Correlated random walk on lattices: Tracer diffusion in one dimension

Abstract

To test the accuracy of the two-point occupancy correlation function for a labeled particle hopping on uniform lattices (amongst an arbitrary concentration of hopping background particles) recently given by Tahir-Kheli and Elliott, we examine their solution for a one-dimensional, linear-chain lattice where the problem is particularly resistant to simple decoupling approximations.

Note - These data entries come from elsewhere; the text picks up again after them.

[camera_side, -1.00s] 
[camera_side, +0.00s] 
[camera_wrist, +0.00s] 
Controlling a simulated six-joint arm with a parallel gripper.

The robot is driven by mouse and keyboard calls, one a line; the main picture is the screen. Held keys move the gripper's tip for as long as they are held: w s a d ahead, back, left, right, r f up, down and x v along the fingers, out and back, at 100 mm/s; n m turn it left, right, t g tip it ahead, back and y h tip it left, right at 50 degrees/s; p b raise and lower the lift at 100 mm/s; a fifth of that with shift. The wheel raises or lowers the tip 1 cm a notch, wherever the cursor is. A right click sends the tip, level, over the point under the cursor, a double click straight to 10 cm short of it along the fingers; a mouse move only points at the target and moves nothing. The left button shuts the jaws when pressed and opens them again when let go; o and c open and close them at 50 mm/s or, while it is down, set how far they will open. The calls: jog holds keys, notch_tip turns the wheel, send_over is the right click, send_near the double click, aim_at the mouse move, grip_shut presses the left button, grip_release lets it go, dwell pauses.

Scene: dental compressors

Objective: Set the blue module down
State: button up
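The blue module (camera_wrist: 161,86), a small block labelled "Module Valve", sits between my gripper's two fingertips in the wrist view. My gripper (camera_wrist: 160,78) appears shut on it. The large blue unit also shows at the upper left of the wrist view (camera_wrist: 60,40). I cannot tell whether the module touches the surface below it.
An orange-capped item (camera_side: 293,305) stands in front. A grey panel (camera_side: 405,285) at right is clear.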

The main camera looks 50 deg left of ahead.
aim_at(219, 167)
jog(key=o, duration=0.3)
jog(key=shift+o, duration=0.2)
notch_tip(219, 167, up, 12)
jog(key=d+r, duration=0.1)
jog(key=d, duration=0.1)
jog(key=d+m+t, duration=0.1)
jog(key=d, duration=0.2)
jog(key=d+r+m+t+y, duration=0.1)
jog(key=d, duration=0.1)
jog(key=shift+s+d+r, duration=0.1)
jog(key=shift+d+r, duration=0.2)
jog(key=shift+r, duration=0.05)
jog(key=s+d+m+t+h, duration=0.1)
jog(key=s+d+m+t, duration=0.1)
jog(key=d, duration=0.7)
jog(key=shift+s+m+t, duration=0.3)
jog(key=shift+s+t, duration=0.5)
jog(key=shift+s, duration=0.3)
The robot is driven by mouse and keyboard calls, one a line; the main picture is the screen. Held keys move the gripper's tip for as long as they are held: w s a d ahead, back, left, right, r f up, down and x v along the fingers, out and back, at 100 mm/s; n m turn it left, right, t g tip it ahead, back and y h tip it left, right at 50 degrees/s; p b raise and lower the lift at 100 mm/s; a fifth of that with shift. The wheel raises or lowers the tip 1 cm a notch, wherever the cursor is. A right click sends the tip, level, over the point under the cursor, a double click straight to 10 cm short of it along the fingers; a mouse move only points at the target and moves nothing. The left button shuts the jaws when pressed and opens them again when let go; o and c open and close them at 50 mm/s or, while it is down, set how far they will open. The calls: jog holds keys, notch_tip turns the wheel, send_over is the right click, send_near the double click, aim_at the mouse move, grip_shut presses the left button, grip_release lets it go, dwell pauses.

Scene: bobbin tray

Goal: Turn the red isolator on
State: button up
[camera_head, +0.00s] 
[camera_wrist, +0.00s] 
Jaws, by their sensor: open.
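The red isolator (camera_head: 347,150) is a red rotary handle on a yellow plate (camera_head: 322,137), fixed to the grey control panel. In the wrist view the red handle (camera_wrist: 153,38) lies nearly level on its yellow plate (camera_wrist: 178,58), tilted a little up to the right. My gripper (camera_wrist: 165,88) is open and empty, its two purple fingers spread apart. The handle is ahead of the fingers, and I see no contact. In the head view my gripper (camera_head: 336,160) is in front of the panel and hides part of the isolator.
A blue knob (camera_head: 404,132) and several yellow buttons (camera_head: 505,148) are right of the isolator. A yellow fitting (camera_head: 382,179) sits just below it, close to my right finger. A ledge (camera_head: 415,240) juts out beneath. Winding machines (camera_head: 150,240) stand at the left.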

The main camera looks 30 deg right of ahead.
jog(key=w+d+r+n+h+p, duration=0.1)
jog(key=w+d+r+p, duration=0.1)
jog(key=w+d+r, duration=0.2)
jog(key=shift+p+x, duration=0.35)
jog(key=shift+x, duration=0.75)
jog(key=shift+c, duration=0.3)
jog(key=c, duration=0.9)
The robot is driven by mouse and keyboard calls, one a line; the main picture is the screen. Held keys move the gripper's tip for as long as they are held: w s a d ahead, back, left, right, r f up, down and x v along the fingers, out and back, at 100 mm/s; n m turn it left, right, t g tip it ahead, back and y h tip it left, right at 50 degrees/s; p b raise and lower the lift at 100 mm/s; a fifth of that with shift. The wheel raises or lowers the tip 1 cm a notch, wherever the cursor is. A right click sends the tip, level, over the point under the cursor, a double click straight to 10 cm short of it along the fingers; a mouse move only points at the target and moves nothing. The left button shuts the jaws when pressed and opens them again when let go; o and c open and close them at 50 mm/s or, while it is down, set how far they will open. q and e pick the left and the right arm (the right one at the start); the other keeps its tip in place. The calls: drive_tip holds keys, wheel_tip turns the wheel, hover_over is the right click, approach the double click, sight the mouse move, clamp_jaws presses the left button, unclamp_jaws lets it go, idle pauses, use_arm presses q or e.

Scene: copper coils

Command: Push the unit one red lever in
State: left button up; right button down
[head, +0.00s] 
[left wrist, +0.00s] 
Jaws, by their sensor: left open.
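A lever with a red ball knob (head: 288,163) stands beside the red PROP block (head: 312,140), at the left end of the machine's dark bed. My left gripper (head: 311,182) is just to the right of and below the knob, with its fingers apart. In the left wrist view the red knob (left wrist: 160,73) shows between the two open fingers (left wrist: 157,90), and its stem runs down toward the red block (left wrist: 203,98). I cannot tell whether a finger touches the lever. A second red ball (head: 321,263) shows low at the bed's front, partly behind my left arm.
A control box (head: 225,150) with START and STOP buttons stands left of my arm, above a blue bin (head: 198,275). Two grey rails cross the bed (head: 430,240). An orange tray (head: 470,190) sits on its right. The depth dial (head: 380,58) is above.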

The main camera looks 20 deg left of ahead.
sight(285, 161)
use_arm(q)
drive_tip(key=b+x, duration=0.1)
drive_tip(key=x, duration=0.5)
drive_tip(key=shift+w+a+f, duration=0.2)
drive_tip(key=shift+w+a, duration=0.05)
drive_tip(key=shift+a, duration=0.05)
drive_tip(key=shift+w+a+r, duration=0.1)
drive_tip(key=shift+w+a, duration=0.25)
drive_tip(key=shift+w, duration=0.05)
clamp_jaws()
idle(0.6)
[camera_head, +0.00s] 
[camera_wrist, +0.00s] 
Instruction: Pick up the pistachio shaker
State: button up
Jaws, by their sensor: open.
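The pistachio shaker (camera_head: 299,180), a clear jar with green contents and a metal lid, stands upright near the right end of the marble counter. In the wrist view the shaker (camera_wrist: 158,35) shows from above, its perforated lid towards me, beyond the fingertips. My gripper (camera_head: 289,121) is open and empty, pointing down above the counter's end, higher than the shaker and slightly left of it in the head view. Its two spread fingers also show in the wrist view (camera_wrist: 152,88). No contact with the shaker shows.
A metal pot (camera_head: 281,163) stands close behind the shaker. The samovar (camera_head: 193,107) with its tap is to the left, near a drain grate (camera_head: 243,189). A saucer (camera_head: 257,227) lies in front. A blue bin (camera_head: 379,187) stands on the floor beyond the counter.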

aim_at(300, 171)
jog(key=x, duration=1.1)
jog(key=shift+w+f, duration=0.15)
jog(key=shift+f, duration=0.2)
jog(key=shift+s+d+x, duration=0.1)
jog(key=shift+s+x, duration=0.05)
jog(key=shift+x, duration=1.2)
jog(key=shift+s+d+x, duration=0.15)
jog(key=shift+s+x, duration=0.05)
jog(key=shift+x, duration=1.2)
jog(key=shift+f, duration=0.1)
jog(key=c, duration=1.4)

We find the theory performs better than we originally anticipated in the sense that even in one dimension it retains some of its correct features. As a by-product of this investigation, we obtain some new exact results valid in specific limits. In particular, for large values of the ratio, $\eta$, of the hopping rates, $J$ and $J^0$, of the background and tracer particles, the time dependence of the mean-square deviation of the tracer displays the following interesting behavior: $〈x^2\mathrm{}\left(t\right)\mathrm{}〉\to 2v{a}^2\left(J^{0}t\right)$, if $\eta \gg J^{0}t\gg 1$, while for very long times, i.e., $J^{0}t\gg \eta \gg 1$, $〈x^2\mathrm{}\left(t\right)\mathrm{}〉\to \left(\frac{2v{a}^2}{c}\right){\left(\frac{\mathrm{Jt}}{\pi }\right)}^{\frac{1}{2}}$.